§ **Problem details**: What is needed is an exact copy of the lines from the one containing "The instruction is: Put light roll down" to the one containing "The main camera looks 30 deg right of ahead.", both lines included, and no other lines.

■ ■ ■

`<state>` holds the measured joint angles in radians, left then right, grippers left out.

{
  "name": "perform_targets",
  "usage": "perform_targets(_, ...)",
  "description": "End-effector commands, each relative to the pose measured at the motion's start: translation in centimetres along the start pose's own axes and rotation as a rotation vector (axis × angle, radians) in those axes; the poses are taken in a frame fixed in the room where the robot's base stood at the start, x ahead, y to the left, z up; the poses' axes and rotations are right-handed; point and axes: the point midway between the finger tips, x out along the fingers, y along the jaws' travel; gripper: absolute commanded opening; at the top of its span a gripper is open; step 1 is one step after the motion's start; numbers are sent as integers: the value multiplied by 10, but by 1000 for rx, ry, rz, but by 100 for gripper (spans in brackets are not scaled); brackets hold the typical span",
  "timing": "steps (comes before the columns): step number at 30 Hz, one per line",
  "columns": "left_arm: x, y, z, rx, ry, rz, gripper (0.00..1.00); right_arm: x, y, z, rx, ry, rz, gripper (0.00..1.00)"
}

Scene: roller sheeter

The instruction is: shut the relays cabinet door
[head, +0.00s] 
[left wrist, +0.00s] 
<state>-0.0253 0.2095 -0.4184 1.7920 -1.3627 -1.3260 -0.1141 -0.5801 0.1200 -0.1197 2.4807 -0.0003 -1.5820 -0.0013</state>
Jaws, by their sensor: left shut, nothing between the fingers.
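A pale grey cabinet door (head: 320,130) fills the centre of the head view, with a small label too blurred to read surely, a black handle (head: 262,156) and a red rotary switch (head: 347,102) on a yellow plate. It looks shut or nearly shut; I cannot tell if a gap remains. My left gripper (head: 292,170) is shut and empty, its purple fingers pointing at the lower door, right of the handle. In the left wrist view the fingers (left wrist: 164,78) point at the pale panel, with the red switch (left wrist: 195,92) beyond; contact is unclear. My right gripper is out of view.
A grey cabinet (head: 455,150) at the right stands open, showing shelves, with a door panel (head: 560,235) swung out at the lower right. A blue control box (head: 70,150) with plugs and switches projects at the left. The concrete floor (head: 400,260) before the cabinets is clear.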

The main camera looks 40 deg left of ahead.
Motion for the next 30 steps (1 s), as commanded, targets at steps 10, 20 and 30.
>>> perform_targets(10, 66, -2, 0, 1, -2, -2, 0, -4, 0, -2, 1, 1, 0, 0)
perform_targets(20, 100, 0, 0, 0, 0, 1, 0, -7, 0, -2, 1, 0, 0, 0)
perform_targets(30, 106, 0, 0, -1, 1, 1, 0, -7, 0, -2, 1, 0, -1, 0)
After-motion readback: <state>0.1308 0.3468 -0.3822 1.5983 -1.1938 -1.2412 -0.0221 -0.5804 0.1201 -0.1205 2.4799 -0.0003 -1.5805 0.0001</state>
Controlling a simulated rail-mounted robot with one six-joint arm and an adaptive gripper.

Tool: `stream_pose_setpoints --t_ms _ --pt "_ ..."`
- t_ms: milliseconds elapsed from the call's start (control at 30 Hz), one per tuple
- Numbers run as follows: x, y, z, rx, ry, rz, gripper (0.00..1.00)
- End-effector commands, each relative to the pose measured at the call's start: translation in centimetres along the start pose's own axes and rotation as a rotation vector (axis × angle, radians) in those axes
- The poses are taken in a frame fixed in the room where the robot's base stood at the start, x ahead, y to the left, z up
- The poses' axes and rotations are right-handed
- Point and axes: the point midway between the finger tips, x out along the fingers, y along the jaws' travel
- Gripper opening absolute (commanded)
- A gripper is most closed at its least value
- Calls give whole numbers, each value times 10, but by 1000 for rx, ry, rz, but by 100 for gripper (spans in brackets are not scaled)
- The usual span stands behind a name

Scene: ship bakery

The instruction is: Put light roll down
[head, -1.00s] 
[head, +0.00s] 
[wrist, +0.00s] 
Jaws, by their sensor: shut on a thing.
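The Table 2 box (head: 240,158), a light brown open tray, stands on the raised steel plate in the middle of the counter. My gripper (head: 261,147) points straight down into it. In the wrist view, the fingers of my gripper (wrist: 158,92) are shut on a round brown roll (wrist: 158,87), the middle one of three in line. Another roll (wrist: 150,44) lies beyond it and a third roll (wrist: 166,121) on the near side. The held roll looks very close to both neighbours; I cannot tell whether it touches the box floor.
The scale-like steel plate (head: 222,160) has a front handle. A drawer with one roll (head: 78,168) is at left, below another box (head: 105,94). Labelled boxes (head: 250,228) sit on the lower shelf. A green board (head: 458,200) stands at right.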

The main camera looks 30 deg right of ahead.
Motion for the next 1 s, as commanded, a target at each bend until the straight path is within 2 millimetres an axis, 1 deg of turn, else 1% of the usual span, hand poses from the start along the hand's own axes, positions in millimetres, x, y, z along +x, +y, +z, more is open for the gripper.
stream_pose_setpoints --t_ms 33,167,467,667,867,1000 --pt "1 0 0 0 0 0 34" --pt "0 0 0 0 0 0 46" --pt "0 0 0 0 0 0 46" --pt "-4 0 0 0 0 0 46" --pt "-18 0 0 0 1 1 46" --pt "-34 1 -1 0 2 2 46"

■ ■ ■

§ **Task response**:
The instruction is: Put light roll down
[head, -1.00s] 
[head, +0.00s] 
[wrist, +0.00s] 
Jaws, by their sensor: shut on a thing.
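The Table 2 box (head: 240,158), a light brown open tray, stands on the raised steel plate in the middle of the counter. My gripper (head: 261,147) points straight down into it. In the wrist view, the fingers of my gripper (wrist: 158,92) are shut on a round brown roll (wrist: 158,87), the middle one of three in line. Another roll (wrist: 150,44) lies beyond it and a third roll (wrist: 166,121) on the near side. The held roll looks very close to both neighbours; I cannot tell whether it touches the box floor.
The scale-like steel plate (head: 222,160) has a front handle. A drawer with one roll (head: 78,168) is at left, below another box (head: 105,94). Labelled boxes (head: 250,228) sit on the lower shelf. A green board (head: 458,200) stands at right.

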The main camera looks 30 deg right of ahead.

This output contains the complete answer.